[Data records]
╭──

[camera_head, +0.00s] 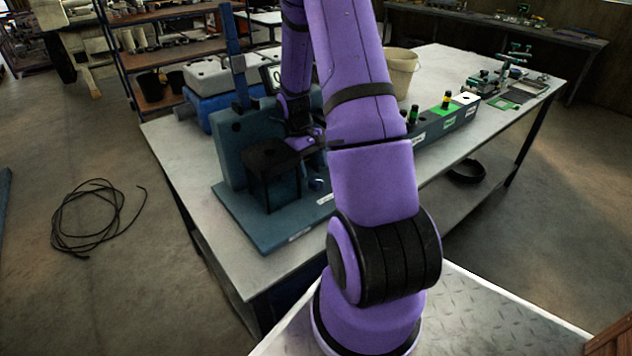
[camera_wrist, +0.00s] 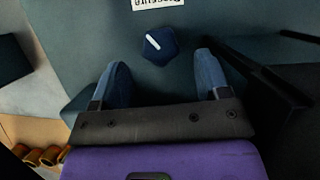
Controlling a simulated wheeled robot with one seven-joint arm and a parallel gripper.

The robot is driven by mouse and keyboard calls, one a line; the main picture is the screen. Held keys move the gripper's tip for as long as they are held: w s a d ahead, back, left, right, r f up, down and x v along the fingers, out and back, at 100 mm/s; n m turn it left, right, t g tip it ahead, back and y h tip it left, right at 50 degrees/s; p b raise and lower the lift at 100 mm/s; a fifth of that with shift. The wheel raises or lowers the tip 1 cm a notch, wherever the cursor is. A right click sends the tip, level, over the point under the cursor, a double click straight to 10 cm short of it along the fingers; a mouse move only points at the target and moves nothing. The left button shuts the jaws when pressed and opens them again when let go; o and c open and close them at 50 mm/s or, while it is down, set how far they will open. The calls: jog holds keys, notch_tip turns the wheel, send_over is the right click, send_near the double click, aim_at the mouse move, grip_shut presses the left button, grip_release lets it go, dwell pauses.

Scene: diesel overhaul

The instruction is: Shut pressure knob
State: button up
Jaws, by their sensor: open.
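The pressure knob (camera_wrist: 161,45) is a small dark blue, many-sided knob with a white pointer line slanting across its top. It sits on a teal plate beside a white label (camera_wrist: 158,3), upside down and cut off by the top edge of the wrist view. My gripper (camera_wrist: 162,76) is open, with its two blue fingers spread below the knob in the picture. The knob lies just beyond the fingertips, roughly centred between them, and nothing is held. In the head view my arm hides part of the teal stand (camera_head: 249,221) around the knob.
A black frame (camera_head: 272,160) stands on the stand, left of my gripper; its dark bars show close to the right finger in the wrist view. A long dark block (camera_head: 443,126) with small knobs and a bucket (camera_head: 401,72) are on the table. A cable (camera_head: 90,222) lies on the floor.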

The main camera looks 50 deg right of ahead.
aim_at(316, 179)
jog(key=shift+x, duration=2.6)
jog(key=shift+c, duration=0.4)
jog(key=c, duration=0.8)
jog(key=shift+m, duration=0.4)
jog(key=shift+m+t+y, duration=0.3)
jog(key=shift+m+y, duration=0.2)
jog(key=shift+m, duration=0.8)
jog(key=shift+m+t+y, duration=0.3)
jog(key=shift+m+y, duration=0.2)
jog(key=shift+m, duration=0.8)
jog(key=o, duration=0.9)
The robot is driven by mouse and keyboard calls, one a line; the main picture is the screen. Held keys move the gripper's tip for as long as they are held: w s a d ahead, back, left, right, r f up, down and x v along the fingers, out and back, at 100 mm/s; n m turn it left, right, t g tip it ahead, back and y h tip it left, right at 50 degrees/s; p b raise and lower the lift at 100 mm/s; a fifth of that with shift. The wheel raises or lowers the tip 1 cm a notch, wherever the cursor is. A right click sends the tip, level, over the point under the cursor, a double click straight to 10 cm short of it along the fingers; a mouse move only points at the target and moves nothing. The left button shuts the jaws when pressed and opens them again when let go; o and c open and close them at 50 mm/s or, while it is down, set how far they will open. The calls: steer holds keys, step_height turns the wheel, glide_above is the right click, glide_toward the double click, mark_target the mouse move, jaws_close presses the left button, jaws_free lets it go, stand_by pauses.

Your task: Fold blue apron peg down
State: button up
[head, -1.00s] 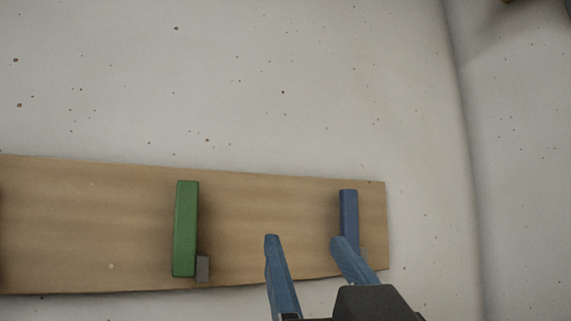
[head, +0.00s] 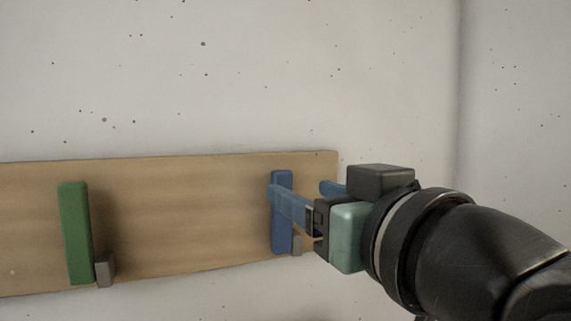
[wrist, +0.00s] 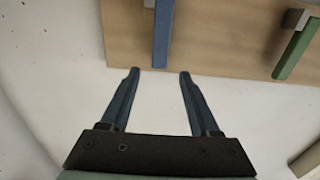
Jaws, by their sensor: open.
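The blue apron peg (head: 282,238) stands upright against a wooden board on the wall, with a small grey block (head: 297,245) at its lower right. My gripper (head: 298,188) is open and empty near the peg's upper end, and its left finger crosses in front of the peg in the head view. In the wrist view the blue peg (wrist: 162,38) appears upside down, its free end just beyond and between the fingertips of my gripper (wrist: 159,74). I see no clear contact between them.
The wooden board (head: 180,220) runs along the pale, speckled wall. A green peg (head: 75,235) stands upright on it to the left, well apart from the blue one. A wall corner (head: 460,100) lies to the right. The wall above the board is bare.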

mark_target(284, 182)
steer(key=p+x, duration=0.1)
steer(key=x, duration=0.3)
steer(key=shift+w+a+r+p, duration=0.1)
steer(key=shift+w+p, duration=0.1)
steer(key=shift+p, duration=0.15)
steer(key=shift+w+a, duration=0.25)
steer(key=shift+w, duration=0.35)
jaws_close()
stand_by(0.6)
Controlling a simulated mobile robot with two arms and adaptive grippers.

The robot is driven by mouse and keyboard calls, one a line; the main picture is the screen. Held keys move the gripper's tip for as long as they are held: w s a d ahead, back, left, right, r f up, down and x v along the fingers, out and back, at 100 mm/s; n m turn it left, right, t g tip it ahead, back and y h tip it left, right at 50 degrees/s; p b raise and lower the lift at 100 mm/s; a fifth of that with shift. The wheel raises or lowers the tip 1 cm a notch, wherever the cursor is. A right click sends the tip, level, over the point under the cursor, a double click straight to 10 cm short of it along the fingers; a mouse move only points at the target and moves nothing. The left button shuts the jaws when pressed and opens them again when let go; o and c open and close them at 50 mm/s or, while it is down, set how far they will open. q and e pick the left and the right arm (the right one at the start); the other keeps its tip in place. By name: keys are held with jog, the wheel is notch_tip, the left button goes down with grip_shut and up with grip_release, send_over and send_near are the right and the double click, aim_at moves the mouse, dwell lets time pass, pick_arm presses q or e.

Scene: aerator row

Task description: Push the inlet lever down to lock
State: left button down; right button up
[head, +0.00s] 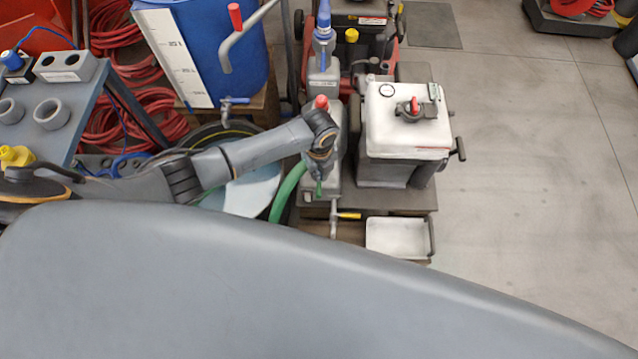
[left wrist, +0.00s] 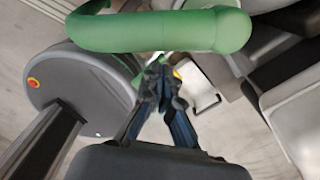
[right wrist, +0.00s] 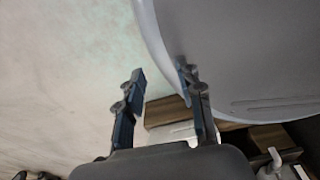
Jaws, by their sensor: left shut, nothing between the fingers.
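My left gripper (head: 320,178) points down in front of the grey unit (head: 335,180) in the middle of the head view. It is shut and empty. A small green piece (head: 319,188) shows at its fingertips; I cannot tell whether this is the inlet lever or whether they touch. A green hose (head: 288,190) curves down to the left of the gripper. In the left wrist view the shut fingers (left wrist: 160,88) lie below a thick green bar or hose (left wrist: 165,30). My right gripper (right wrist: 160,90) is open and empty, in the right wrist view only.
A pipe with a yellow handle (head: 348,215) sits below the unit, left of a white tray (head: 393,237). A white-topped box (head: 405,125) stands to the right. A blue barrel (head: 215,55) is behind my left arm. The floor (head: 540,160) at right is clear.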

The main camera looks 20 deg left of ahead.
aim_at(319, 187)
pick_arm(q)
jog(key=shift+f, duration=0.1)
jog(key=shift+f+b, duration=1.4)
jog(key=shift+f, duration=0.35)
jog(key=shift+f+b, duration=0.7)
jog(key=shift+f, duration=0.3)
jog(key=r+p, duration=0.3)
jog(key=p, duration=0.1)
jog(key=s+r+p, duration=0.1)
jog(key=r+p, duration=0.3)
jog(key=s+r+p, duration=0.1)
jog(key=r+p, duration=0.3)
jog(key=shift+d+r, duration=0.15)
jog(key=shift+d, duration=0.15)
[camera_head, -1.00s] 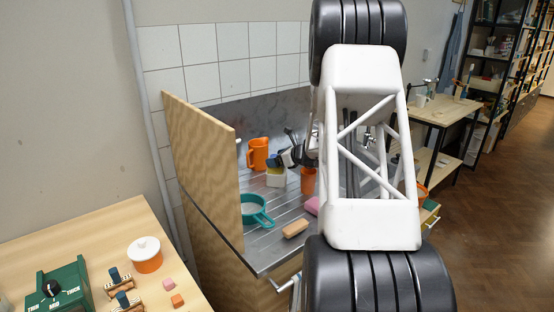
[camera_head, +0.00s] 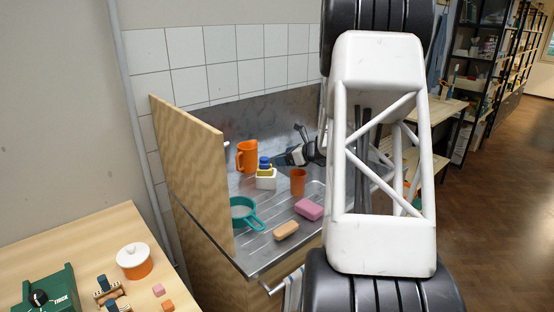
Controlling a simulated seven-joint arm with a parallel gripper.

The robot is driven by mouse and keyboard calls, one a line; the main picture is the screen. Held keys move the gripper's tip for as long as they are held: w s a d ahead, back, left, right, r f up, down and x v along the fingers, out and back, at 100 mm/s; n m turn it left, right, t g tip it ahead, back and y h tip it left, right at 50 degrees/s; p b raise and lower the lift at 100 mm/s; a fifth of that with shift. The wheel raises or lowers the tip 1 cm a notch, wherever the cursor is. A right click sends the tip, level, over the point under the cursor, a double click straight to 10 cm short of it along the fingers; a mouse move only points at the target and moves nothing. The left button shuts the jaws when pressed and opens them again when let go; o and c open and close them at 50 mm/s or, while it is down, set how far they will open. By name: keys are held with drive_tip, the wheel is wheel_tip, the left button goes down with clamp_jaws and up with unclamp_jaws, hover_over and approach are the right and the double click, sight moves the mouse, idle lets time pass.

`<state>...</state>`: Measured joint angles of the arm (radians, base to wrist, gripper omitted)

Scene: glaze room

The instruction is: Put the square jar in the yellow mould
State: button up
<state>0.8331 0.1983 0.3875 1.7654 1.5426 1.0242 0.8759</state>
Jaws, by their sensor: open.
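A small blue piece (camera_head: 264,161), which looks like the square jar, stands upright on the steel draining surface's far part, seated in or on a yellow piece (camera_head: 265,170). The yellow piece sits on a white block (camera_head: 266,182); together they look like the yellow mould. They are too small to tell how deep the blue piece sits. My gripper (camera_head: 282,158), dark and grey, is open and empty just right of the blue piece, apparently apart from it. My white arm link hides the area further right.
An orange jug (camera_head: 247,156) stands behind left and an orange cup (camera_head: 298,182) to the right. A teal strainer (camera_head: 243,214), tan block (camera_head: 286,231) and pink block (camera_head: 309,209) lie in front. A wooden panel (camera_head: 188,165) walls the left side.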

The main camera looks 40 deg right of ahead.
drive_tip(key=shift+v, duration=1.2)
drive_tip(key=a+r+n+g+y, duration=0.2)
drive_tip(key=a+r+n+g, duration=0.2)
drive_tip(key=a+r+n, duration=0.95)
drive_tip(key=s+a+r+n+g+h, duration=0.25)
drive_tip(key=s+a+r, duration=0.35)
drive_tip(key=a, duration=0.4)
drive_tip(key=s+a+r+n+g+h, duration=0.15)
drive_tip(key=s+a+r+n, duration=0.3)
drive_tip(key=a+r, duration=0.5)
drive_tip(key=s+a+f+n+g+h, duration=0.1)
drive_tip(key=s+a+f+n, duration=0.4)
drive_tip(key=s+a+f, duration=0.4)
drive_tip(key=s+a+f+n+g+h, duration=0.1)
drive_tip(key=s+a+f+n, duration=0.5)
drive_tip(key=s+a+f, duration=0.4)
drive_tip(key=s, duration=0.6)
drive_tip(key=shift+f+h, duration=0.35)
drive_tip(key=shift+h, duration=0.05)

╰──
╭──

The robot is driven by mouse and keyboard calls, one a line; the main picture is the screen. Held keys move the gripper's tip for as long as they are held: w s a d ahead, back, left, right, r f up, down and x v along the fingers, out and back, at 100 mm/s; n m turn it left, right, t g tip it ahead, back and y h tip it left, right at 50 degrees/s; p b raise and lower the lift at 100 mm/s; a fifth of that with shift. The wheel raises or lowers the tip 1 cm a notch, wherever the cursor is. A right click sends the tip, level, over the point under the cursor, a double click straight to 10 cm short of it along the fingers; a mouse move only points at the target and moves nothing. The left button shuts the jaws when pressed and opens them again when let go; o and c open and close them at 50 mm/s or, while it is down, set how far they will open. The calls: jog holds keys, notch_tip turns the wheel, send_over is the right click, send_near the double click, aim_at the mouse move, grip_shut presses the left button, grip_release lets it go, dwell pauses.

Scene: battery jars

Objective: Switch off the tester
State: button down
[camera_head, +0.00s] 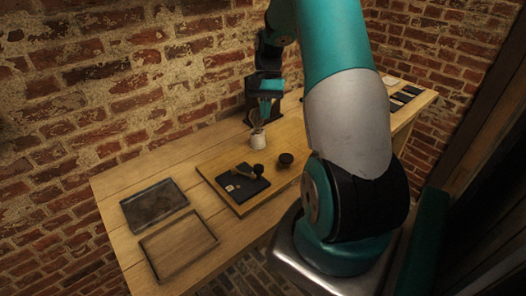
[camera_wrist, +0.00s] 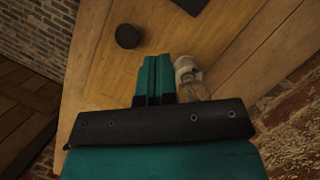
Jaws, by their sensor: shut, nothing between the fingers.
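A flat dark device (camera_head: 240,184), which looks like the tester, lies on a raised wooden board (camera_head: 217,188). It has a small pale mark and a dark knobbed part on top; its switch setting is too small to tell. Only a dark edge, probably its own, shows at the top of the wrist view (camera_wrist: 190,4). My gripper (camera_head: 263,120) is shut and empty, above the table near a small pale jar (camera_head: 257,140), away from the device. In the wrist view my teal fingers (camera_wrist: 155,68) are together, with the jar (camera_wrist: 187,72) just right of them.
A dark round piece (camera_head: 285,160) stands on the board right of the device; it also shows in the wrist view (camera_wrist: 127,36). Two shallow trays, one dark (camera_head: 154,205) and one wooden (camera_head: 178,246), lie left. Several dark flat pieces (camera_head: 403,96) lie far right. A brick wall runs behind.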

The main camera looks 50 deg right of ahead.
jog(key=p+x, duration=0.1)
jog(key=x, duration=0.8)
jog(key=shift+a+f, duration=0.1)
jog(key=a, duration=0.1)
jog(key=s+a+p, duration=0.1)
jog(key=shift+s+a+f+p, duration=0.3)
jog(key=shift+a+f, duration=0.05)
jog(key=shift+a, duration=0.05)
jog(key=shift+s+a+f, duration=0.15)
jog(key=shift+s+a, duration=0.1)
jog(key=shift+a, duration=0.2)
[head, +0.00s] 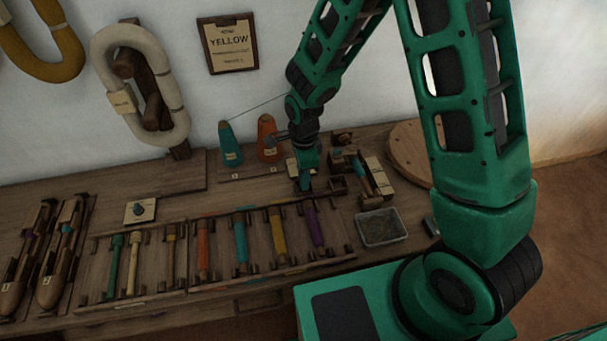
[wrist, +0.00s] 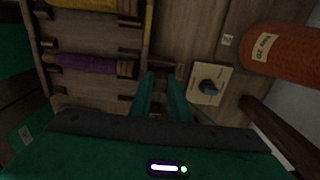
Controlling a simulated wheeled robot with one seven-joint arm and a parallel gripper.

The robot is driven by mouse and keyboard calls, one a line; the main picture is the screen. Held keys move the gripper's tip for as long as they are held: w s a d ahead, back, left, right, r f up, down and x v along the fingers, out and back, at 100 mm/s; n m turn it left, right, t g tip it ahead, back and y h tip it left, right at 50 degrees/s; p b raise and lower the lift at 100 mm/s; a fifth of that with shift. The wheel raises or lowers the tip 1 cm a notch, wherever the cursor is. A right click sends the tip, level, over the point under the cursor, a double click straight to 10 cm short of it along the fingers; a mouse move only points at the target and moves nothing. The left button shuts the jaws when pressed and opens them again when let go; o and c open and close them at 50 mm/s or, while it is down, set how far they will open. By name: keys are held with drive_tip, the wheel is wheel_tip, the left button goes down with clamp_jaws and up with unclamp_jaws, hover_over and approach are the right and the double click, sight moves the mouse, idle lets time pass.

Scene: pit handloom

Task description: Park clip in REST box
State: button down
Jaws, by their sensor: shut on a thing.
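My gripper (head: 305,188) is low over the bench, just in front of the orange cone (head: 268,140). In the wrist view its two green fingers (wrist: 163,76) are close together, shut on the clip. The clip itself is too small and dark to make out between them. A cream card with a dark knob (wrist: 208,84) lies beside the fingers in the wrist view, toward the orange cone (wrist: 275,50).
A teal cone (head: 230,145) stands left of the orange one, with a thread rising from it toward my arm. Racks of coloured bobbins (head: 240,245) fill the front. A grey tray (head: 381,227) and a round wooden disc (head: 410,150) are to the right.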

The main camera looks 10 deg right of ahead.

╰──

- Task instructions: Show the lines that mention the word "joint".

- Exercise output:
Controlling a simulated wheeled robot with one seven-joint arm and a parallel gripper.
Controlling a simulated seven-joint arm with a parallel gripper.
`<state>...</state>`: Measured joint angles of the arm (radians, base to wrist, gripper omitted)
Controlling a simulated wheeled robot with one seven-joint arm and a parallel gripper.

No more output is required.